The Massachusetts Emergency Management Agency has received 74 reports of roof collapses, partial collapses or major structural issues since Feb. 9, and that doesn't account for those that have not been reported, spokesman Chris Besse said.
In New Hampshire, more than 500 residents were displaced after two partial collapses at an eight-building apartment complex in Portsmouth, and schools in Epping and Newton were closed Tuesday after cracks appeared in the walls.
"I expect we'll hear of a lot more once the weather starts to warm up," said Garrick Goldenberg, a professor of structural engineering at Wentworth Institute of Technology.
No deaths or major injuries have been reported.
The problem is that repeated snowstorms compact the snow already on roofs, gradually turning it into ice, which weighs about eight times more, Goldenberg said. A cubic foot of snow that weighs about 8 pounds becomes a 64-pound cubic foot block of ice, he said.
Most of the collapses are occurring in flat-roofed buildings, but even pitched roofs are not safe under such stress.
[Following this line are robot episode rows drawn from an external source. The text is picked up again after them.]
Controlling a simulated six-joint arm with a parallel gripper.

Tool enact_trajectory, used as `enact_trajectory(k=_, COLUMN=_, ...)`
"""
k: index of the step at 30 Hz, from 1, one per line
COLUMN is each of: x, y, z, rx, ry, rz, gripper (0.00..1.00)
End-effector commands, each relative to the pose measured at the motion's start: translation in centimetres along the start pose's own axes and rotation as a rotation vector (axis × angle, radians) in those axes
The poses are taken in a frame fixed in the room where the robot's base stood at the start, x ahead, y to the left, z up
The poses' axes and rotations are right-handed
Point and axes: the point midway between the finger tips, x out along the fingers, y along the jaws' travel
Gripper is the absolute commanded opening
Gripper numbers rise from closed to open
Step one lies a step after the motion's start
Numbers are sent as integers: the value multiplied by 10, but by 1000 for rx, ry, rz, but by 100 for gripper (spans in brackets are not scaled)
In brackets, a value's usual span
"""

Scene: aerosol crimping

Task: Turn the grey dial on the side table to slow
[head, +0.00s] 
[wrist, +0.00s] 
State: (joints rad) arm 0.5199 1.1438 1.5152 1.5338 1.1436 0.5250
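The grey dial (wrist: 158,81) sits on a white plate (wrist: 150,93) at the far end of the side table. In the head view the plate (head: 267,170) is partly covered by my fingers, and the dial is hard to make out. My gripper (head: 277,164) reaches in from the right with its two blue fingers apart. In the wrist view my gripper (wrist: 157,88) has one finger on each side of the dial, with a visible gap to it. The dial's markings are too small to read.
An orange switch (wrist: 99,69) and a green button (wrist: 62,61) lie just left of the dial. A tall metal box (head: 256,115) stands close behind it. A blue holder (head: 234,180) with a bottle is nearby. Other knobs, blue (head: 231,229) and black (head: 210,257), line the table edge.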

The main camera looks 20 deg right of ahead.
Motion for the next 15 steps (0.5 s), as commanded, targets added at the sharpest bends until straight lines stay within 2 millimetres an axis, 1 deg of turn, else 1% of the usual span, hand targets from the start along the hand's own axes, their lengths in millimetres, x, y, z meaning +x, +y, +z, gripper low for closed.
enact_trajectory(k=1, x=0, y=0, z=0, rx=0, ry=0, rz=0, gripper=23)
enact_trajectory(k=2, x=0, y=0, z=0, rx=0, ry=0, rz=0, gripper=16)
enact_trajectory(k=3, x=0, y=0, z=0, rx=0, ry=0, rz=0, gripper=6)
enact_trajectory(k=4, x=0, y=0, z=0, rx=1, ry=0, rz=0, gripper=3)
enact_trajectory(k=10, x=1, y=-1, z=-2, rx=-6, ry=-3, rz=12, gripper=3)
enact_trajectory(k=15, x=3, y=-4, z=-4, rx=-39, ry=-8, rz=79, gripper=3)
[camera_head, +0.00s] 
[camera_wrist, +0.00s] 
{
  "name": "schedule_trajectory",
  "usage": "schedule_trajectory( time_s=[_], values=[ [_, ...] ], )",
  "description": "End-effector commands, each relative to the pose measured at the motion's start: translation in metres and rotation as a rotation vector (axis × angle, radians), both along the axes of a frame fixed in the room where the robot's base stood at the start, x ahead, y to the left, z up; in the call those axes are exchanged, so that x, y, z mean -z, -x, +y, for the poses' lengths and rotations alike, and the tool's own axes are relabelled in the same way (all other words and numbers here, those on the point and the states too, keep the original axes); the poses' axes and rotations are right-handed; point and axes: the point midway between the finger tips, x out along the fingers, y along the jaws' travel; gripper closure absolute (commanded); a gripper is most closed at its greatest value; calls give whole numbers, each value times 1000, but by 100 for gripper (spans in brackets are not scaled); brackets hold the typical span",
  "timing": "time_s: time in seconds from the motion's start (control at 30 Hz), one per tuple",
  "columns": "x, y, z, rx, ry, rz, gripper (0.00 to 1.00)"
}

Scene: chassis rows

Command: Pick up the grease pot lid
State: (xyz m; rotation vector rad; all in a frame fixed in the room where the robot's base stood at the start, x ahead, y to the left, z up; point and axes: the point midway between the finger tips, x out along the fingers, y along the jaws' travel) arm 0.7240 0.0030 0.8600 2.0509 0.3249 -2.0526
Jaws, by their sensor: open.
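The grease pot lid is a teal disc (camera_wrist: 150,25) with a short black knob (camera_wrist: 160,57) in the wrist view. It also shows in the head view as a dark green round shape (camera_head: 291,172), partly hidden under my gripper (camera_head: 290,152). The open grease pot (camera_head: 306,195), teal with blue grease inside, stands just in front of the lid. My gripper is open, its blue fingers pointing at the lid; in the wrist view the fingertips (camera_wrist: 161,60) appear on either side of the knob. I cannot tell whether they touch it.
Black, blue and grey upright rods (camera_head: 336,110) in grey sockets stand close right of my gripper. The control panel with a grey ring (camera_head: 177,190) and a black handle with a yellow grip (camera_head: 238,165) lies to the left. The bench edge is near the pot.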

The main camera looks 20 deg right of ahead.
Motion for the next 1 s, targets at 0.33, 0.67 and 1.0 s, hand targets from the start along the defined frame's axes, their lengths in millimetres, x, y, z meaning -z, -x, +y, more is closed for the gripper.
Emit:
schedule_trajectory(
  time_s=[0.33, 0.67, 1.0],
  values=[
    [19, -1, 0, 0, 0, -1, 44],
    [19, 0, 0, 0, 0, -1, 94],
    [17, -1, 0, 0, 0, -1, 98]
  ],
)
Commercial buildings, workshops, homes, garages and schools have been damaged.
A portion of the roof at North Attleborough High School came down and a brick wall buckled under the weight of snow on Tuesday, though just a few staff members were inside because it's vacation week for Massachusetts public schools. The roof of a Bridgewater elementary school was also damaged.
A Big Kmart in Braintree and a Burlington Coat Factory in Revere were evacuated and closed because of roof damage, and the public library in Whitman was closed when ceiling tiles fell and inspectors found bent roof trusses.
Goldenberg said it's not building codes that are inadequate, but maintenance. Snow should be removed as soon as possible.
"As soon as the snow stops, the best way to deal with it is to remove it immediately," he said.
And if you suspect a weakening roof, don't hesitate, Massachusetts Public Safety Commissioner Thomas Gatzunis said.
"Obviously, if you think the roof is about to collapse, get out and call 911, don't try to investigate on your own," he said.
Although the emergency management agency doesn't keep year-to-year roof collapse statistics, Besse and Goldenberg agree that this winter hasn't been as bad as 2011 when it comes to roof collapses, when the region experienced a similar series of winter storms.
Of course, there are a few more weeks left of this winter.